Speaking to Labour MPs after PMQs, Sir Keir apologised again over the appointment of Lord Mandelson admitted that the government had to do more to eradicate structural misogyny and achieve cultural change.
As Starmer spoke to female Labour MPs in parliament, one told the Independent female MPs were “distressed” about recent events, “as we really care about our Party and believe it is a vehicle for ending misogyny and abuse.”
Ahead of the meeting, Kim Johnson, the Labour MP for Liverpool Riverside, told The Independent: “The Doyle revelations only confirm he’s not fit to govern.
“He’s only been in the Lords a matter of weeks, yet it was already known that he was a friend of – and campaigned for – a convicted paedophile. Another example of very poor judgment.”
Another female Labour MP told The Independent she was “very angry” and hit out at the elevation of Lord Doyle, saying it showed a “huge level of disrespect to victims everywhere”.
She added of the Labour leadership: “They knew about Mandelson and Epstein when they hired him and they knew about Doyle and Morton when they put him in the Lords – so you have to question their judgement.”
Sir Keir is understood to have faced multiple questions over Lord Doyle at a wider meeting of the full parliamentary Labour party on Monday night, but the peer was only stripped of the whip 24 hours later.

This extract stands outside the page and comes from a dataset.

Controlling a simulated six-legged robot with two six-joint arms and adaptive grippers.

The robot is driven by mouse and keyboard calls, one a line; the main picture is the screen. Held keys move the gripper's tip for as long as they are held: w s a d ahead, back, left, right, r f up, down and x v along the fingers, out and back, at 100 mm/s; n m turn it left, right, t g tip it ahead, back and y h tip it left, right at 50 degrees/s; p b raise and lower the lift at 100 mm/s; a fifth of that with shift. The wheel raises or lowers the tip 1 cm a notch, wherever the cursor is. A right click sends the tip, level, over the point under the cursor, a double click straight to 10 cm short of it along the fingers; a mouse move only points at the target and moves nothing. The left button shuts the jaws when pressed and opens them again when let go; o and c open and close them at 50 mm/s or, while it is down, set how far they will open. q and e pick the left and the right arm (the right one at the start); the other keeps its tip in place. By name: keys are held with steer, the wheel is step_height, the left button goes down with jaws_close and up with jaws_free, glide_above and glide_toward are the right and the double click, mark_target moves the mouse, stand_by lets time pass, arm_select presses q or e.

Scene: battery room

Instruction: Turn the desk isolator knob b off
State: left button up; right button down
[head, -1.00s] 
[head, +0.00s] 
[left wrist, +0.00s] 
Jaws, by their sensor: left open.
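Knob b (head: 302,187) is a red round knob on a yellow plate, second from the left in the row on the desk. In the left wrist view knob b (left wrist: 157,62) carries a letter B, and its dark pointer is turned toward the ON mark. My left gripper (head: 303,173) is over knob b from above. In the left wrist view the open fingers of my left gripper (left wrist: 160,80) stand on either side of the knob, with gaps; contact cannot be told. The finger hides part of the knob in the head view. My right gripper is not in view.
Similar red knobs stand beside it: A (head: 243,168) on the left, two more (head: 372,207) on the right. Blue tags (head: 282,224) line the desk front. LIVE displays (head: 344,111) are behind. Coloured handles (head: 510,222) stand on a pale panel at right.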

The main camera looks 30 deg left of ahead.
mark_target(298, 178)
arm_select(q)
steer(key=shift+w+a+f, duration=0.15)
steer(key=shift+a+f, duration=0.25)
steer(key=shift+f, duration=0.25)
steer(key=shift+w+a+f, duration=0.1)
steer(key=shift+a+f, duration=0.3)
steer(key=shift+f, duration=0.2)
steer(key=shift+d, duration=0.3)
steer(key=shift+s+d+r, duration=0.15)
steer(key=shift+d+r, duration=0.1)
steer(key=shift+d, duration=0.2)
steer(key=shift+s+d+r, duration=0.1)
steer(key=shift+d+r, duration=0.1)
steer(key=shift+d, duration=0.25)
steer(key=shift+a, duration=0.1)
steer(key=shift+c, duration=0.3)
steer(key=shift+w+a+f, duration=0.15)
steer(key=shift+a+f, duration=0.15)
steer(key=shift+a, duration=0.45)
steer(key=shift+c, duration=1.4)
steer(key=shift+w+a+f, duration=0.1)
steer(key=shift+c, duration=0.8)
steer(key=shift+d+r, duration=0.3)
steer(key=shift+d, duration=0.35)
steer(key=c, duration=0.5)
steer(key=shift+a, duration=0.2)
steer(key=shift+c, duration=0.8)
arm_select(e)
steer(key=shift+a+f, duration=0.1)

The development raised fresh questions over Sir Keir’s judgement as it appeared to contain echoes of the Peter Mandelson scandal, which has already cost the Labour leader his chief of staff, Morgan McSweeney, and brought his premiership to the brink of collapse.
Opposition leaders leapt on the prime minister’s woes in the Commons on Wednesday. Liberal Democrat leader Sir Ed Davey said: “To appoint one paedophile supporter cannot be excused as ‘misfortune’. To appoint two shows a catastrophic lack of judgment.”
SNP Westminster leader Stephen Flynn added Sir Keir “appears to be the most gullible former director of public prosecutions in history”.
Earlier in the session, Mrs Badenoch said: “The prime minister sometimes likes to claim, as he just did, that he cares about violence against women. The truth is, he only cares about the victims when he’s trying to save his own skin.”
Sir Keir said he would take “no lectures from the Tories” on standards in public life, pointing to partygate and former shadow justice secretary Robert Jenrick’s comments “about not seeing enough white faces in Birmingham”.
Mrs Badenoch hit back saying: “How dare he criticise us. We weren’t the ones stuffing government with hypocrites and paedophile apologists.
“He can’t build a team, he has no plan, he can’t even run his own office, let alone the country. He is now dealing with a new scandal of appointing someone who campaigned for a man convicted of having indecent pictures of girls as young as 10. Isn’t the Prime Minister ashamed that that would be his legacy?”
Sir Keir replied: “My legacy is changing my party and winning a general election.”
Downing Street rejected suggestions that it had been run as a “boys’ club”, and the Prime Minister’s spokesman said he did not accept he had failed to fulfil his promise to end sleaze.
Sir Keir has insisted his top team is “strong and united” after Cabinet ministers rallied around him with public messages of support following Scottish Labour leader Anas Sarwar’s call for him to quit.